We invite the Council to take the necessary time to consider this important piece of legislation rather than rushing to a conclusion under the Estonian Presidency that would eventually defeat the purpose of the proposal.

Widening the exemptions to public security, public policy, or activities connected public authorities will risk creating a blank license for Member States to localise data. We fully respect the Member State’s competence to decide when and if they want to outsource via public procurement. However, public data should be covered by this regulation in the cases where Member States make public tenders. More dialogue is still needed to determine if other types of non-personal data, not already covered by the exemption for public security, is sensitive enough to justify localisation requirements.

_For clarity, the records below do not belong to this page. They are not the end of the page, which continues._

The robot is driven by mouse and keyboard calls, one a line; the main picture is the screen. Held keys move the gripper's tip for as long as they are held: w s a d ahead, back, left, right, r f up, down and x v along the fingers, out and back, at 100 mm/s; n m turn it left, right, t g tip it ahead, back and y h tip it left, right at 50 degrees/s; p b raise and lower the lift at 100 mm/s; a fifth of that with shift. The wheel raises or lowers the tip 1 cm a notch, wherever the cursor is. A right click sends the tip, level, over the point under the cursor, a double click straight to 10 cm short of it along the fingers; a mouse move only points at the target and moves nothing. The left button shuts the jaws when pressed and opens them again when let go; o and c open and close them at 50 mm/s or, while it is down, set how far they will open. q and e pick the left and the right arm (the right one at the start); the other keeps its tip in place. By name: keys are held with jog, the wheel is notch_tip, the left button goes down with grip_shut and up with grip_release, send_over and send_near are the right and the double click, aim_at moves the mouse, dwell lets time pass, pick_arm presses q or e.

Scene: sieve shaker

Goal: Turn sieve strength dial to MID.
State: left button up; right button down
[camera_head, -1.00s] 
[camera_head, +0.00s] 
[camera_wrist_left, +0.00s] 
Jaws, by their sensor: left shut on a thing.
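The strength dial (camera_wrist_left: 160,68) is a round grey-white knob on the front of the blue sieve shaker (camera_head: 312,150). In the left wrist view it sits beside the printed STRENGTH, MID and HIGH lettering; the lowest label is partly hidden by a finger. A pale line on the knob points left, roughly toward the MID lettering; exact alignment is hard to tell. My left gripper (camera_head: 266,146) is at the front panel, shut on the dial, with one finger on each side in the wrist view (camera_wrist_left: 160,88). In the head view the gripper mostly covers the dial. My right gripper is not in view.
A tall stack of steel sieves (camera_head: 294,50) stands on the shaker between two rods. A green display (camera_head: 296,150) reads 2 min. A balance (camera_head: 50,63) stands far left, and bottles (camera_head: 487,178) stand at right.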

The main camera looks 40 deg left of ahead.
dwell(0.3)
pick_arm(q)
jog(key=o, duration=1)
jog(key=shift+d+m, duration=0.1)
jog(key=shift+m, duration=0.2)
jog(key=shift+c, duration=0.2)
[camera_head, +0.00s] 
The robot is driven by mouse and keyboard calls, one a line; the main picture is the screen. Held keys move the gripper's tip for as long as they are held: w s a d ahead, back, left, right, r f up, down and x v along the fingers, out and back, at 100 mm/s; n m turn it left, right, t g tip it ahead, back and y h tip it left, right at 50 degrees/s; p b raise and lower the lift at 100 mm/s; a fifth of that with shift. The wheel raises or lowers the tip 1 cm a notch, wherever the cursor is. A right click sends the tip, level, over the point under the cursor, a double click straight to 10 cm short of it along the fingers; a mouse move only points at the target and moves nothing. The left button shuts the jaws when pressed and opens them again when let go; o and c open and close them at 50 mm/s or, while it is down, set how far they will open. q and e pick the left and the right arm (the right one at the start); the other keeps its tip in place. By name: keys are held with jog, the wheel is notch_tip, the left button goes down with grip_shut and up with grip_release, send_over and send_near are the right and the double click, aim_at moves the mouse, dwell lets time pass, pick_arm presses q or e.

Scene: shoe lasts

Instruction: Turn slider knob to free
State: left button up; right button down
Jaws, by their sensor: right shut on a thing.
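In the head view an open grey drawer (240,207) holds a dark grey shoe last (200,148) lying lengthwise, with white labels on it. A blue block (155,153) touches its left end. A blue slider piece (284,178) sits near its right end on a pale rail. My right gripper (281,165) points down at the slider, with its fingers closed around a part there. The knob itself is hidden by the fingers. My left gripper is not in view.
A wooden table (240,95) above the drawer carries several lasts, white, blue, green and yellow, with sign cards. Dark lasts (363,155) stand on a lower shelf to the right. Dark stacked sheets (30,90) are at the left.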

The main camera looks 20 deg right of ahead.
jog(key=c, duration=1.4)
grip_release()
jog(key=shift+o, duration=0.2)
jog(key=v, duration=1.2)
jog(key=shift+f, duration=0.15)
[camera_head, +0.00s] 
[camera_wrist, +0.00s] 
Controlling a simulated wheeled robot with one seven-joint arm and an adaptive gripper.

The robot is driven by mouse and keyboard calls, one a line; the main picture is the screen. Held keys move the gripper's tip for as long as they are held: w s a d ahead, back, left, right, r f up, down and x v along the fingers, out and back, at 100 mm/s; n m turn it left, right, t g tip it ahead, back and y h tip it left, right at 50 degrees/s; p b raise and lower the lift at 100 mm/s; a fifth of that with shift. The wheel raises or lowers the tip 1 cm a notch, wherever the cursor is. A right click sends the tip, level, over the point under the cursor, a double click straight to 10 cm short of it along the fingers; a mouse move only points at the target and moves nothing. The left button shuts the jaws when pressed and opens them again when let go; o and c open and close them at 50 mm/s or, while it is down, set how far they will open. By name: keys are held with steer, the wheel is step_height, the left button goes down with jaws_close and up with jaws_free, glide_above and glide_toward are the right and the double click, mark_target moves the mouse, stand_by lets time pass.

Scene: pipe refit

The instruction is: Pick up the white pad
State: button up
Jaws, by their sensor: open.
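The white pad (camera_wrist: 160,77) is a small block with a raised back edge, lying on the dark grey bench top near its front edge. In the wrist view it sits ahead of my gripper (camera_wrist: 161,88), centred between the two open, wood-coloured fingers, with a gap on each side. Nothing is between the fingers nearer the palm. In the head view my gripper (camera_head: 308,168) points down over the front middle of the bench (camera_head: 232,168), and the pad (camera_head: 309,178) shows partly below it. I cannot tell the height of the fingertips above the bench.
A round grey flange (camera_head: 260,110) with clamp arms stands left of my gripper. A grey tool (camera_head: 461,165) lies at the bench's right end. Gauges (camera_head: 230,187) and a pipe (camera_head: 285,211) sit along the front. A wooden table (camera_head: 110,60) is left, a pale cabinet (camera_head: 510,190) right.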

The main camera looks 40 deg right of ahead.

Removing public data from the scope risks incentivising public authorities to (i) insource their data storage and processing or (ii) not to outsource it at all. As public institutions adopt cloud, they lower the tax burden for their operations, bring more efficiencies to their internal work processes, and improve constituent interactions by offering e-governance solutions. Removing public data from the scope or introducing a wide range of exceptions will encourage insourcing, and put up barriers preventing SMEs from creating and offering services and products for the Government. Member States would be put at risk to unnecessarily increase capital expenditures and decrease operational efficiencies including weakening cybersecurity options.

Our members and national trade associations stand ready to discuss this topic with the co- legislators.